Para anggota Baladdewa setia menjadi pekerja seni bebegig Nyeker Sukamantri karena Cucu Panji berhasil meyakinkan mereka bahwa seni tradisi karuhun (leluhur) merupakan warisan yang harus dijaga, dipelihara, dan disebarkan.

”Kalau tidak oleh kita sendiri, lalu oleh siapa lagi?” tuturnya singkat, tetapi bermakna luas.

Pandangan itu didukung oleh fakta kehidupan pertanian warga Sukamantri yang memang terkait erat dengan tradisi bebegig yang sudah tumbuh lebih dari 100 tahun.

”Kami manggung rata-rata sebulan sekali dengan imbalan Rp 7 juta,” kata Cucu saat ditemui di Sukamantri, Selasa (9/2/2016) lalu.

Imbalan dari pergelaran itu dibagi untuk 12-16 penari topeng, 10 penari pendamping, ditambah 10 pemain musik pengiring, serta ongkos angkut pergi-pulang ke tempat pengundang. Setelah dibagi-bagi, uang sebesar itu sebenarnya hanya pas-pasan.

Meski bebegig tak menjanjikan keuntungan ekonomi, Cucu nekat meninggalkan pekerjaan sebagai montir di sebuah bengkel mobil di Kota Bandung tahun 2003.
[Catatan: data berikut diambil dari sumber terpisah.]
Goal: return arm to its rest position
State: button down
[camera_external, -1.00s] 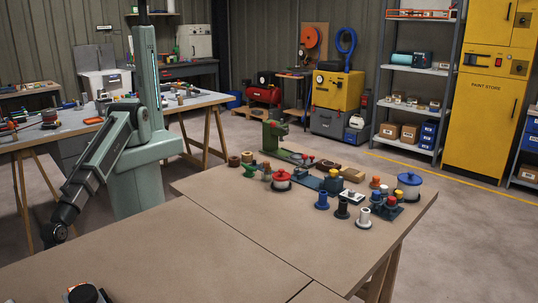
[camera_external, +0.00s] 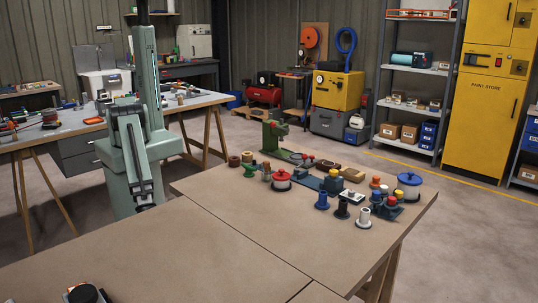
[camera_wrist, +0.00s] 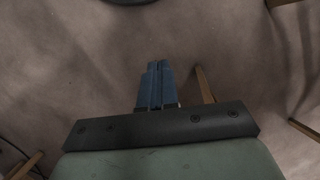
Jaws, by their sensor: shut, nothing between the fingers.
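My gripper (camera_wrist: 154,85) shows in the wrist view as two blue fingers pressed together, shut with nothing between them. It points down over bare concrete floor. In the external view my arm is folded down close against its green column, and its dark wrist end (camera_external: 146,206) hangs just beyond the left edge of the near worktable (camera_external: 235,225). The fingers themselves are hidden in that view.
On the near worktable stand a red-topped spool (camera_external: 281,180), a blue-lidded pot (camera_external: 409,186), a green vise (camera_external: 275,135) and several small spools at the far right. The table's middle is clear. Another loaded bench (camera_external: 70,128) stands behind my arm.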

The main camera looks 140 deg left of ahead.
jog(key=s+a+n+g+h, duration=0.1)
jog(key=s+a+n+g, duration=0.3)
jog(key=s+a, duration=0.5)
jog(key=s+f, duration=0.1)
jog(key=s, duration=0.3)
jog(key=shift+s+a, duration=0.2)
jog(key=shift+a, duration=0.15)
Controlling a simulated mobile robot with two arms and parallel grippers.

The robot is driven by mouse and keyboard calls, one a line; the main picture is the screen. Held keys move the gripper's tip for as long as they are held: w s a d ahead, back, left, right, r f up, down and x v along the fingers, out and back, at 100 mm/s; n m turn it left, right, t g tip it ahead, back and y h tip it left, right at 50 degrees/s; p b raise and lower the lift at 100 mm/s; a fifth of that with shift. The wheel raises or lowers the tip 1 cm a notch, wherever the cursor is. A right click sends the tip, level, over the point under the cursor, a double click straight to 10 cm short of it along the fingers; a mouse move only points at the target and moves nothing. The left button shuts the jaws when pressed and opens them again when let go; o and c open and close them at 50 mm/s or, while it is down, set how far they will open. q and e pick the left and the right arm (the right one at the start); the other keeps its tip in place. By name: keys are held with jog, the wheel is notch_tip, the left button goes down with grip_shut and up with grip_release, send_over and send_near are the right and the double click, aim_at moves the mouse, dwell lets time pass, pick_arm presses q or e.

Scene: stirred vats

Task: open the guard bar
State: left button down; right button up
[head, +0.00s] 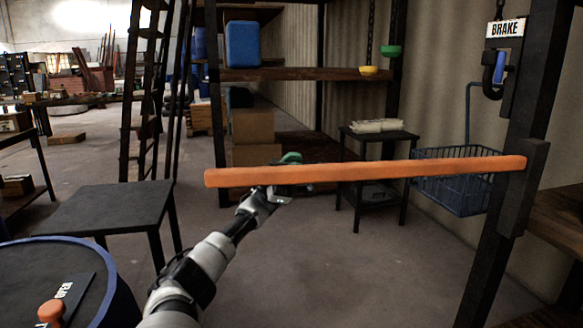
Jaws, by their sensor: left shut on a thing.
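The guard bar (400,168) is a long orange bar that runs nearly level across the middle of the head view. Its right end meets a bracket (523,188) on a dark post (532,95). Its left end is free, with no post beside it. My left gripper (288,174) is shut on the bar, left of its middle. One finger shows above the bar and part of the gripper shows below it; the bar hides the rest. My right gripper is not in view.
A vat (115,300) with a blue rim stands at the lower left, a dark table (105,208) behind it. Beyond the bar are a small stand (380,137), a wire basket (458,195) and shelving (300,74). A BRAKE sign (505,28) hangs upper right. The floor below the bar is clear.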

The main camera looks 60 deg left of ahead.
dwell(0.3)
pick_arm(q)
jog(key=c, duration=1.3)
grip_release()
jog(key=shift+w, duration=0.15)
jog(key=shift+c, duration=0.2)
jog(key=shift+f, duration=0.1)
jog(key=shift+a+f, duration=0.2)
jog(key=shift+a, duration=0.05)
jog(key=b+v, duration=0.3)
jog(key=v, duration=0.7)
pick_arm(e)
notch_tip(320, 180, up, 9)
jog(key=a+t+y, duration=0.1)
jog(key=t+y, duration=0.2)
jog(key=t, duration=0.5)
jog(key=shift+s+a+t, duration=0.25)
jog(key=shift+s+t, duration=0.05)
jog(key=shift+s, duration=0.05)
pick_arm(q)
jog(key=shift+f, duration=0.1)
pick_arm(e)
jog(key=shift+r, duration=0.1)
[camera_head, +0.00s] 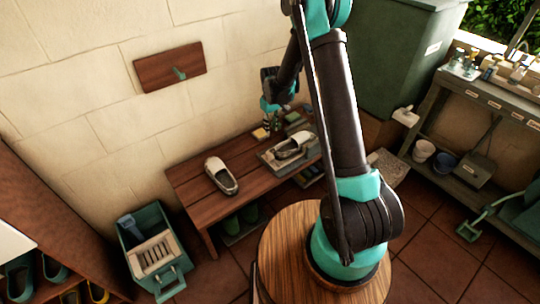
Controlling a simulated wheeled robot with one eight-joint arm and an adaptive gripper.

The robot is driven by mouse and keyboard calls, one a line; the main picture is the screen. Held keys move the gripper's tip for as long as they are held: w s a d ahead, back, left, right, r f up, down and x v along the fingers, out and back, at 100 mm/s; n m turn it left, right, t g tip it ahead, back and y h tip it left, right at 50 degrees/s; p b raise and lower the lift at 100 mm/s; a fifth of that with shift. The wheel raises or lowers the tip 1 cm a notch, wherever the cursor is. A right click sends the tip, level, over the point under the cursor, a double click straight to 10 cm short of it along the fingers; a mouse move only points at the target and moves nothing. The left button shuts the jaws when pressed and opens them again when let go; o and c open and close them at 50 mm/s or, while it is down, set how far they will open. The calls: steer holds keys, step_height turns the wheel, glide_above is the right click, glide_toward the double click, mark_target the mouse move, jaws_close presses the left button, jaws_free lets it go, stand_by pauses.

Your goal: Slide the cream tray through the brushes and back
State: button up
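On the wooden bench, a pale tray-like piece (267,158) lies under a light shoe (291,146). It is small here, and I cannot tell for sure that it is the cream tray. Small dark, green and yellow blocks (293,117) stand behind it; they may be the brushes, but bristles cannot be made out. My gripper (268,122) is at the bench's back edge, left of these blocks and behind the tray. Its fingers are tiny and partly merge with a small yellowish item (260,133), so its opening and any contact are unclear.
A second shoe (221,175) lies on the bench (196,181). A teal bin with a cream ribbed insert (154,254) stands on the floor at left. A green cabinet (395,60) and shelf (470,90) stand at right. My arm hides part of the bench's right side.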

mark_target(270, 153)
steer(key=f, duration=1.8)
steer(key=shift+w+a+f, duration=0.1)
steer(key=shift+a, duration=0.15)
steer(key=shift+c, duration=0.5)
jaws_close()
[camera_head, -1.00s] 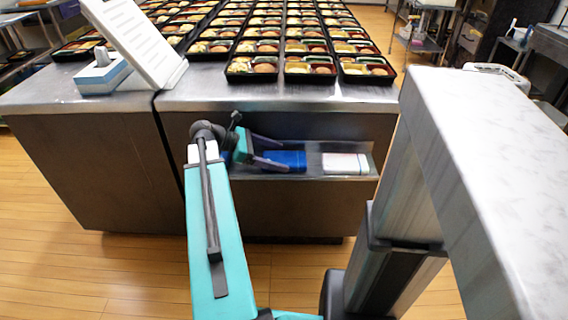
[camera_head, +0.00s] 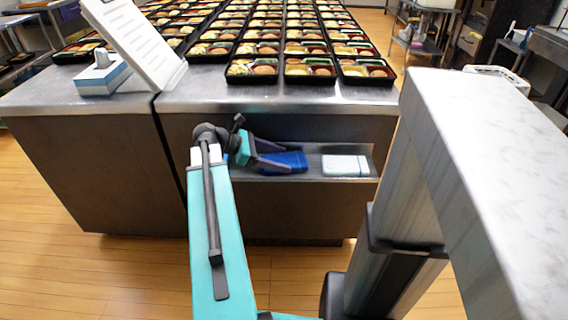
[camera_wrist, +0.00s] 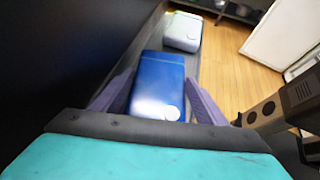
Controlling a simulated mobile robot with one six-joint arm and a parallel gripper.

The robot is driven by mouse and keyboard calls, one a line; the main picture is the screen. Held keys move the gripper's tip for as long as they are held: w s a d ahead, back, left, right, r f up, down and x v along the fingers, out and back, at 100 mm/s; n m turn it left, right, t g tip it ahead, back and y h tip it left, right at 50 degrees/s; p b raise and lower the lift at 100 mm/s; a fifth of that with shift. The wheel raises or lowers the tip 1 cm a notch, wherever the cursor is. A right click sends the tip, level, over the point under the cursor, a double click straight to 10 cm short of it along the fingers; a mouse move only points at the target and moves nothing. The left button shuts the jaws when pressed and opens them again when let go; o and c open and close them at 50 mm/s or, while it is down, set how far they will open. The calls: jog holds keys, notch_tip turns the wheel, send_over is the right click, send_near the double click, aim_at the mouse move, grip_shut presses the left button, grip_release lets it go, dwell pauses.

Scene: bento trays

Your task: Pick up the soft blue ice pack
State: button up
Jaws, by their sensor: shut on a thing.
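The soft blue ice pack (camera_head: 291,161) lies on the narrow metal shelf in the front of the counter. In the wrist view the blue ice pack (camera_wrist: 158,82) fills the space between the two purple fingers and has a pale round mark near its close end. My gripper (camera_head: 276,157) reaches in from the left and is shut on the pack's sides. It also shows in the wrist view (camera_wrist: 160,95). The pack appears to be still at shelf level; I cannot tell whether it touches the shelf.
A white pack (camera_head: 345,166) lies on the shelf (camera_head: 314,173) to the right of the blue one; it also shows in the wrist view (camera_wrist: 183,32). The counter top (camera_head: 280,98) overhangs the shelf and carries rows of bento trays (camera_head: 310,82) and a clipboard stand (camera_head: 135,42).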

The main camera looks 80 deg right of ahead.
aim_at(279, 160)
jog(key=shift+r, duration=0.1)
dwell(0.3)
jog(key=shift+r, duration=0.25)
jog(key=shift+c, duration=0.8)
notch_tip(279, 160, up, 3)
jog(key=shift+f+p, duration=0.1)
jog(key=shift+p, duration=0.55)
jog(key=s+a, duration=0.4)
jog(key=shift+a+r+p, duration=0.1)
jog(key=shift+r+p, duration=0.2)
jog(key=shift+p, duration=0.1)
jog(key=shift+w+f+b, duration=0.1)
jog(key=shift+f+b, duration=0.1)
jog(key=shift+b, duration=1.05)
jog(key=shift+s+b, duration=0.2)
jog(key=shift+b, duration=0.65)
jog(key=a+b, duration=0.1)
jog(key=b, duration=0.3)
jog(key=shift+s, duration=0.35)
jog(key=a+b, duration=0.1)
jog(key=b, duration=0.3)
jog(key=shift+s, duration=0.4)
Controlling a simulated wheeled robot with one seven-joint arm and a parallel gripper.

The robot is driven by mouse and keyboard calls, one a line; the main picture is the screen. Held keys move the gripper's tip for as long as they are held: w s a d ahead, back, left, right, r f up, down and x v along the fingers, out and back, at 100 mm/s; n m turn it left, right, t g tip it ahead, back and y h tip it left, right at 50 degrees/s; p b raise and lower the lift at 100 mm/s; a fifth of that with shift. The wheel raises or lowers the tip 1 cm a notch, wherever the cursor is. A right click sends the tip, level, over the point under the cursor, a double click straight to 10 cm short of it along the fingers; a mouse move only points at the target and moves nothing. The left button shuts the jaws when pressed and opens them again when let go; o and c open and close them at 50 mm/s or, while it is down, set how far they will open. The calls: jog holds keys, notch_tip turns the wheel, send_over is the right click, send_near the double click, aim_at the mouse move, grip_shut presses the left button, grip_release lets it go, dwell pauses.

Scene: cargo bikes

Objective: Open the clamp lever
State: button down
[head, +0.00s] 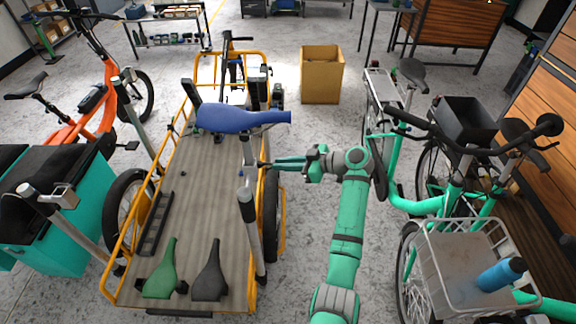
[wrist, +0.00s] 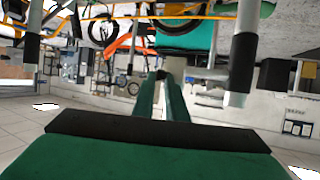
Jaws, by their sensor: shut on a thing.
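My gripper (head: 265,165) reaches in from the right, level with the seat post (head: 248,170) under a blue saddle (head: 235,118). Its two green fingers are close together, and their tips are beside the post. The clamp lever (head: 262,165) is a small dark piece at the fingertips, mostly hidden by them; its exact angle cannot be told. In the wrist view my gripper (wrist: 165,75) shows both green fingers nearly together, with a small dark bit between the tips. The saddle is above my fingers.
The yellow-framed cargo bike's wooden deck (head: 200,190) holds a green saddle (head: 160,272) and a black saddle (head: 210,272). A teal bike with a white basket (head: 435,265) stands close on the right. A cardboard box (head: 322,85) stands behind on open floor.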

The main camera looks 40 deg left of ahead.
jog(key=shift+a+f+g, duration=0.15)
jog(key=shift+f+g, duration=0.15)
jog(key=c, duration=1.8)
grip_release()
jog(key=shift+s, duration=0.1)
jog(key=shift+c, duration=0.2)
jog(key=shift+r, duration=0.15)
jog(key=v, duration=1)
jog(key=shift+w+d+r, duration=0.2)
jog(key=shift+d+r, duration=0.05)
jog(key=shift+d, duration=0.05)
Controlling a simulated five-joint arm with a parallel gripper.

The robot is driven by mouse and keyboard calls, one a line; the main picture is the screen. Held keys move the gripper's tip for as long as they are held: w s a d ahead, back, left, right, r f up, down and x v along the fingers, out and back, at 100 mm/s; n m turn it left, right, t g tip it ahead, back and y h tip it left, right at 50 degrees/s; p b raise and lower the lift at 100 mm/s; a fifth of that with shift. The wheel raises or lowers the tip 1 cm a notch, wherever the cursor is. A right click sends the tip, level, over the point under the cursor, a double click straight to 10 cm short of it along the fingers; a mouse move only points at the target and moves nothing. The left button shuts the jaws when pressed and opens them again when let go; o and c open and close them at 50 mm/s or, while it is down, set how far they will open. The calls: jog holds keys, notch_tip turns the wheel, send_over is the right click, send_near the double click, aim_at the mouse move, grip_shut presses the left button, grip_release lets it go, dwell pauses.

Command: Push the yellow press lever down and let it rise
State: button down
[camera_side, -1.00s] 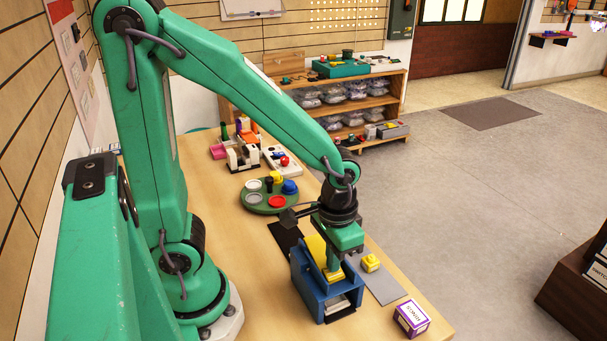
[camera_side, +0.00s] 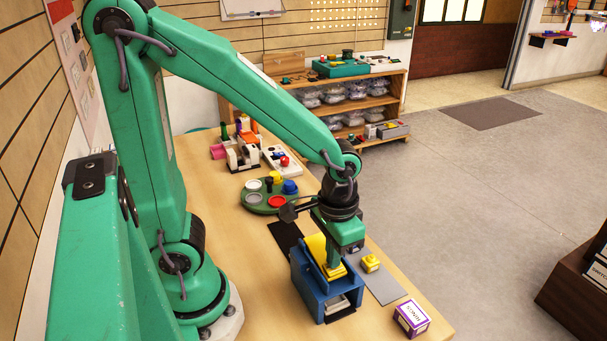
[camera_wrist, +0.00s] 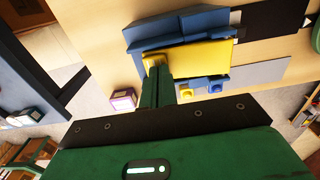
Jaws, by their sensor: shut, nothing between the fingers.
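The yellow press lever (camera_side: 318,252) sits in the top of the blue press (camera_side: 308,293) on the table. My gripper (camera_side: 336,268) is shut and empty, pointing down at the lever's front end. In the wrist view the green fingertips (camera_wrist: 157,62) overlap the near edge of the yellow lever (camera_wrist: 205,55), close to its left end. They look to be at or on the lever; the exact contact is hard to tell. The blue press body (camera_wrist: 150,32) shows behind the lever. The lever slopes, with its back end higher in the side view.
A small yellow block (camera_side: 370,263) lies on a grey mat (camera_side: 384,287) right of the press. A purple-and-white box (camera_side: 411,317) stands at the table's front corner. A round green tray (camera_side: 266,203) with coloured pieces lies behind. A black mat (camera_side: 285,235) lies beside the press.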

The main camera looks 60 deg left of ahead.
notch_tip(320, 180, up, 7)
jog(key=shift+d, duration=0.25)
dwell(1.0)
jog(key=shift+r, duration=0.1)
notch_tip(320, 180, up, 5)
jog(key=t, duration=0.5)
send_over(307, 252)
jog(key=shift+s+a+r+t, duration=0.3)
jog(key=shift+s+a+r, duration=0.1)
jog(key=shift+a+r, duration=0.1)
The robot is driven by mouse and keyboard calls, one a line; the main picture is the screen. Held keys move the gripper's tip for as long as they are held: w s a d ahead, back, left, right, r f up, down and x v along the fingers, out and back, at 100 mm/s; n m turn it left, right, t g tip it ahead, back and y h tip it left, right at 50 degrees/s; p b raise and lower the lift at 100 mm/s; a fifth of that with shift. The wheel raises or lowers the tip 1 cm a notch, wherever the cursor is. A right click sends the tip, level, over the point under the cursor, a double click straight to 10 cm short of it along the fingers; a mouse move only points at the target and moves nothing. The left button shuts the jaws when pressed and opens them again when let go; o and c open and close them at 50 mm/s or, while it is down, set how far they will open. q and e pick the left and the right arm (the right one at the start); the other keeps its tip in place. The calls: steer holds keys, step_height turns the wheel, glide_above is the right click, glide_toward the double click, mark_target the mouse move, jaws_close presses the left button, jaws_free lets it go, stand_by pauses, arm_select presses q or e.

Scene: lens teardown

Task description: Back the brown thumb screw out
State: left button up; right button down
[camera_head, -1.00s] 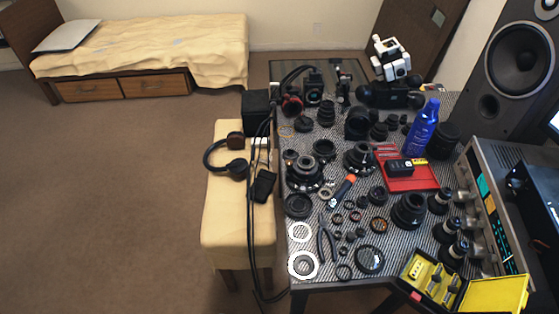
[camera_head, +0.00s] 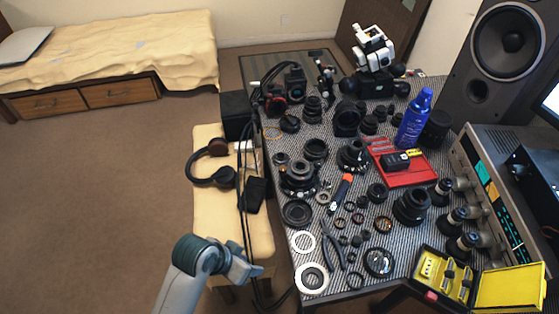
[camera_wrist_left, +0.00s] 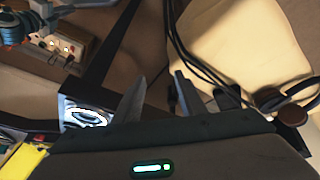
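I cannot make out the brown thumb screw in either view; the parts on the table are too small to tell it apart. A knobbed black lens assembly (camera_head: 299,178) stands on the left half of the patterned table (camera_head: 375,291), with a similar one (camera_head: 353,155) behind it to the right. My left gripper (camera_head: 252,264) is off the table's left edge, above the front of the cream bench. It is empty. In the left wrist view, its two fingers (camera_wrist_left: 159,95) stand apart with a gap between them. My right gripper is not identifiable.
Headphones (camera_head: 222,176) lie on the cream bench (camera_head: 210,232), with black cables running down beside the table. White rings (camera_head: 311,278), pliers (camera_head: 333,247) and an orange-handled tool (camera_head: 341,192) lie near the table's left front. An open yellow case (camera_head: 509,289) is at the front right.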

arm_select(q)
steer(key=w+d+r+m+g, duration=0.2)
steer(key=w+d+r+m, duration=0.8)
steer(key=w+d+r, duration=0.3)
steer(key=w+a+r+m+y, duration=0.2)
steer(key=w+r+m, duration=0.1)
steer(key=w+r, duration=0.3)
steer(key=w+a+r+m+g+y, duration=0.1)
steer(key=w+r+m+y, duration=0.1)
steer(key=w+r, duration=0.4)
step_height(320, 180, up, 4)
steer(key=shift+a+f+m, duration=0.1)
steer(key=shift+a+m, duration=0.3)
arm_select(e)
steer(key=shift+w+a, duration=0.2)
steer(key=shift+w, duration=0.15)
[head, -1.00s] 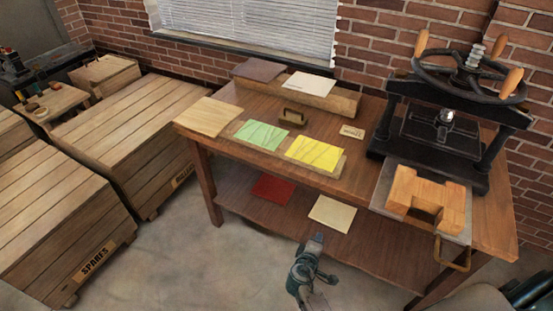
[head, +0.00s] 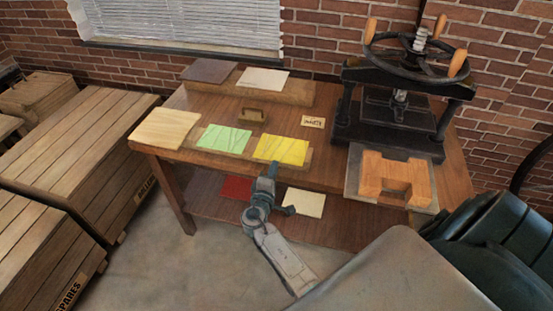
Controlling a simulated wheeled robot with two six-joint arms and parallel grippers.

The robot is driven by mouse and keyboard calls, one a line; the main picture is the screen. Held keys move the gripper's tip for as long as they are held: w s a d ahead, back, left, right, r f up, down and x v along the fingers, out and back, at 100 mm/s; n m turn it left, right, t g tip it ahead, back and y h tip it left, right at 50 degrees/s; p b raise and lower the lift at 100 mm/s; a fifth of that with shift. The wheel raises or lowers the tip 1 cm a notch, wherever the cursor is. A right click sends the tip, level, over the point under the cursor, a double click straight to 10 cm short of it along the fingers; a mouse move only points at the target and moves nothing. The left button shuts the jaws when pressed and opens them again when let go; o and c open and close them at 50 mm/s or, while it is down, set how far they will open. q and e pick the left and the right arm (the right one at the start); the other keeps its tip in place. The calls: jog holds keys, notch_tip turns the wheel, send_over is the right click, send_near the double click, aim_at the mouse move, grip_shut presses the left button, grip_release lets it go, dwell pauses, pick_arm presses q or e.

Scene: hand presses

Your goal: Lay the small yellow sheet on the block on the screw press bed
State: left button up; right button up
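The small yellow sheet (head: 282,149) lies flat at the right end of a low board on the wooden table, beside a green sheet (head: 222,139). The orange wooden block (head: 378,166), with a notch in its front, sits on the grey bed plate (head: 352,176) of the black screw press (head: 378,120). My right gripper (head: 268,173) is at the front edge of the yellow sheet, at the table's front. Whether it touches the sheet, and whether its fingers are open or shut, I cannot tell. My left gripper is not in view.
A pale wooden board (head: 166,129) lies at the table's left. A small handled block (head: 252,115) and a lettered tag (head: 313,122) lie behind the sheets. A red sheet (head: 236,188) and a cream sheet (head: 304,203) lie on the lower shelf. Wooden crates (head: 85,150) stand left.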

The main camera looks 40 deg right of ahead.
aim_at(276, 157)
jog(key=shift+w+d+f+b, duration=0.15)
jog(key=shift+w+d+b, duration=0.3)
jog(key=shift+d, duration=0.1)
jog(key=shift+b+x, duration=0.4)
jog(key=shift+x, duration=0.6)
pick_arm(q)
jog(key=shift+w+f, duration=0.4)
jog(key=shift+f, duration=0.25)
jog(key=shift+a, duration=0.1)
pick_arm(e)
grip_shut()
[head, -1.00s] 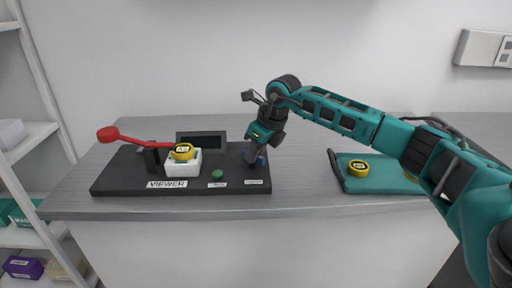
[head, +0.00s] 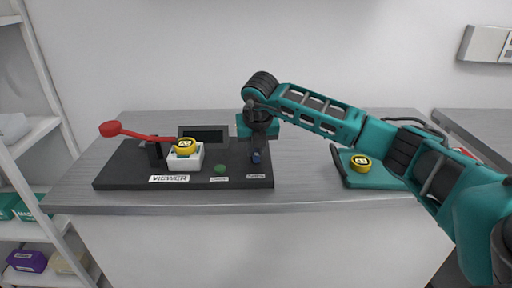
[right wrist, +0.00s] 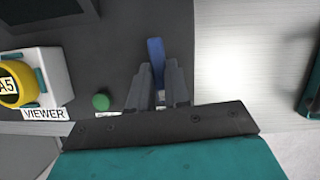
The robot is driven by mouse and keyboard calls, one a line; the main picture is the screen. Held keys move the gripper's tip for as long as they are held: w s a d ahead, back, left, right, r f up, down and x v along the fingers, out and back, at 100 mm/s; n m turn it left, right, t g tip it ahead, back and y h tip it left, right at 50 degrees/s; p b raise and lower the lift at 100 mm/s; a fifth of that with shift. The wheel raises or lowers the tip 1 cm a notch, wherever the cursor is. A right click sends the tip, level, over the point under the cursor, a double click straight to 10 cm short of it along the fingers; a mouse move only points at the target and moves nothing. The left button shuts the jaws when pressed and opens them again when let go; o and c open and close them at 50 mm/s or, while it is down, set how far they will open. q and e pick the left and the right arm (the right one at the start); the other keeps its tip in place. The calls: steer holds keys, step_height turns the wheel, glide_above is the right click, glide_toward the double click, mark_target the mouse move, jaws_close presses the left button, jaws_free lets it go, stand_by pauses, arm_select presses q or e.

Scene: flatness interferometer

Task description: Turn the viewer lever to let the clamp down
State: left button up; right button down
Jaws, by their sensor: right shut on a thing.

Selanjutnya, ia pulang ke kampung halamannya untuk mengembangkan bebegig Sukamantri. Ia pun mengumpulkan dan membina anak-anak muda seraya melatihnya membuat kreasi topeng bebegig.

Dengan kemauan keras, upaya itu tidak mendapat hambatan berarti karena masyarakat Sukamantri memang sudah memiliki modal sosial. Secara turun-temurun, keluarga Cucu juga termasuk turunan pelaku seni bebegig.

Berkat sentuhan tangan dinginnya, tahun 2006, rombongan helaran bebegig Sukamantri berhasil meraih juara umum dan peserta favorit Kemilau Nusantara di Bandung.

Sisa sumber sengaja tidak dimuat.